If the age and experience as well as his so-called intellect which we are
told by some admirers qualifies him (ie Dr Sedat Jobe) to lead a *"Bennoo
against Professor Jammeh"*, then I just wonder how he can bring people
together to successfully chase the devil Jammeh away, given the way he
tried woefully tto ridicule MAI FATTY.  Just for the record, I am not a fan
of Fatty nor do I support the GMC.  One would have thought that he (Dr SJ)
possess the wisdom to show leadership and foresight in dealing with Fatty's
criticism.  *Personally I am not surprise by this camp of fakers and
pretenders who were deep in making Jammeh what he is today.*

I fret to think that this is leadership qualities Dr Sedat Jobe has that
can potentially unite and move the struggle against Killer Jammeh. If the
Senegalese resistance to the Wade autocracy is the yardstick Gambia's
opposition is to measure itself which some seem to infer in their
utterances on different media, one must remember that *Dr Amadou Mouktar
Mbowe*-the man who brought opposing factions to talk to each  is a man of
integrity and creditlity who was not afraid to tell Wade in his face the
truth. Dr Mbowe stayed in Senegal and told Wade to bugger off from the
political scene without any equivocation.  Dr Sedat Jobe is no Dr Amadou M
Mbowe.  Dr Jobe enabled a dictator to oppress his people and his was not an
ordinary one.  He was a very senior minister and moreso when he was kicked
out he went on to campaign for a *killer Dictator, calling opposition
leaders all sorts of names.* His recent outburst on Mai Fatty which is
manifestly silly in my opinion should further spur people to resist the
nonsense his camp are spewing about the new formula he and his group with
'Mandela -like figures'  have to free Gambia from dictatorship.

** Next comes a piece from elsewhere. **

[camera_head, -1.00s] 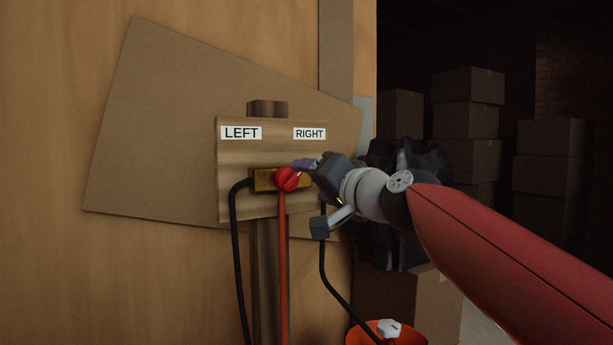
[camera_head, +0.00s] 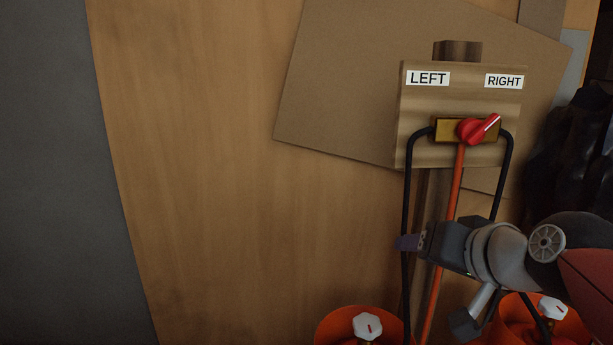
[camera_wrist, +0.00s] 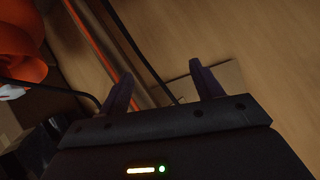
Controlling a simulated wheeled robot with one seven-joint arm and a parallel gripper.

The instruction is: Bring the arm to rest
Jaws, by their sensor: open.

I hope the tired ranting about Drs Janneh and Jobe's right to oppose Jammeh
would be laid to rest, no is trying to stop them do whatever they fancy.
They have the right to do so but not in the name of the Gambian people.
Let them oppose and scheme all they want but in equal measure some of us
will not stay mute in calling out these 'born again' overzealous
'liberators' without whom Jammeh would have been a footnote in history.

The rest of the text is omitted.